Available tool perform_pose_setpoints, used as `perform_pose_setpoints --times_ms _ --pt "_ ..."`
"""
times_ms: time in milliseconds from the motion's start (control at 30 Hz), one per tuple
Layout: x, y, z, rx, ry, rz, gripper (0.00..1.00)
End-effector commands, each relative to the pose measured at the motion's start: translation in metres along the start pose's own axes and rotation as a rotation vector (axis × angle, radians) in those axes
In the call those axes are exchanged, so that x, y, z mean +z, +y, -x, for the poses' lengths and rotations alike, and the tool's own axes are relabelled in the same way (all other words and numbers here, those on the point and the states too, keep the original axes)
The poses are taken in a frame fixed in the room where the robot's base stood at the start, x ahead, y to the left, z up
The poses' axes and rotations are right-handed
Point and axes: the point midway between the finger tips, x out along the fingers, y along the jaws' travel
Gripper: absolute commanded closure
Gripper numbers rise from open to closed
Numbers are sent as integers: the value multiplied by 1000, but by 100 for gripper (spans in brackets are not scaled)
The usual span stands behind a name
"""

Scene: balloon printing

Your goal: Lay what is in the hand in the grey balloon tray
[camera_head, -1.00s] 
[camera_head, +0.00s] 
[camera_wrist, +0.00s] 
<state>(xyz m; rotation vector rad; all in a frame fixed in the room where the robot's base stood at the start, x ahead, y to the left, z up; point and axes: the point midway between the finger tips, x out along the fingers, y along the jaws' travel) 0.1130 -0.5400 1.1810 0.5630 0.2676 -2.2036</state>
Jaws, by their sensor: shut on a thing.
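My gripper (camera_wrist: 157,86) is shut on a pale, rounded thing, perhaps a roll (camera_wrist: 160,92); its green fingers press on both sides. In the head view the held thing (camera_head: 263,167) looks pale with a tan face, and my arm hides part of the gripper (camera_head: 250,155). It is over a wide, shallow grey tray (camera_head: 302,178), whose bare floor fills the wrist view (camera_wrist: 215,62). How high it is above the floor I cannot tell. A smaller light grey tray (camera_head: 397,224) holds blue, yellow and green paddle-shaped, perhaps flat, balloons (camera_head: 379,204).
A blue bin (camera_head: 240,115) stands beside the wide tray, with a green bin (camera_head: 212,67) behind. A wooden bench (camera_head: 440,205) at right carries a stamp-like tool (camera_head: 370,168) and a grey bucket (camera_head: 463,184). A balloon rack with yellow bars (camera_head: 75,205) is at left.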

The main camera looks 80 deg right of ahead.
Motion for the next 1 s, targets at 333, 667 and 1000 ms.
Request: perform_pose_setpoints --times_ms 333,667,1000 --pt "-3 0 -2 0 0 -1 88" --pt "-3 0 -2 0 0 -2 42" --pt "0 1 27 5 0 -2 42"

____________________

» TASK DETAILS: Return only the stretch of the material above from the line holding "Gripper numbers rise from open to closed" through the line holding "<state>(xyz m; rotation", copied exactly.

» SOLUTION BELOW:
Gripper numbers rise from open to closed
Numbers are sent as integers: the value multiplied by 1000, but by 100 for gripper (spans in brackets are not scaled)
The usual span stands behind a name
"""

Scene: balloon printing

Your goal: Lay what is in the hand in the grey balloon tray
[camera_head, -1.00s] 
[camera_head, +0.00s] 
[camera_wrist, +0.00s] 
<state>(xyz m; rotation vector rad; all in a frame fixed in the room where the robot's base stood at the start, x ahead, y to the left, z up; point and axes: the point midway between the finger tips, x out along the fingers, y along the jaws' travel) 0.1130 -0.5400 1.1810 0.5630 0.2676 -2.2036</state>

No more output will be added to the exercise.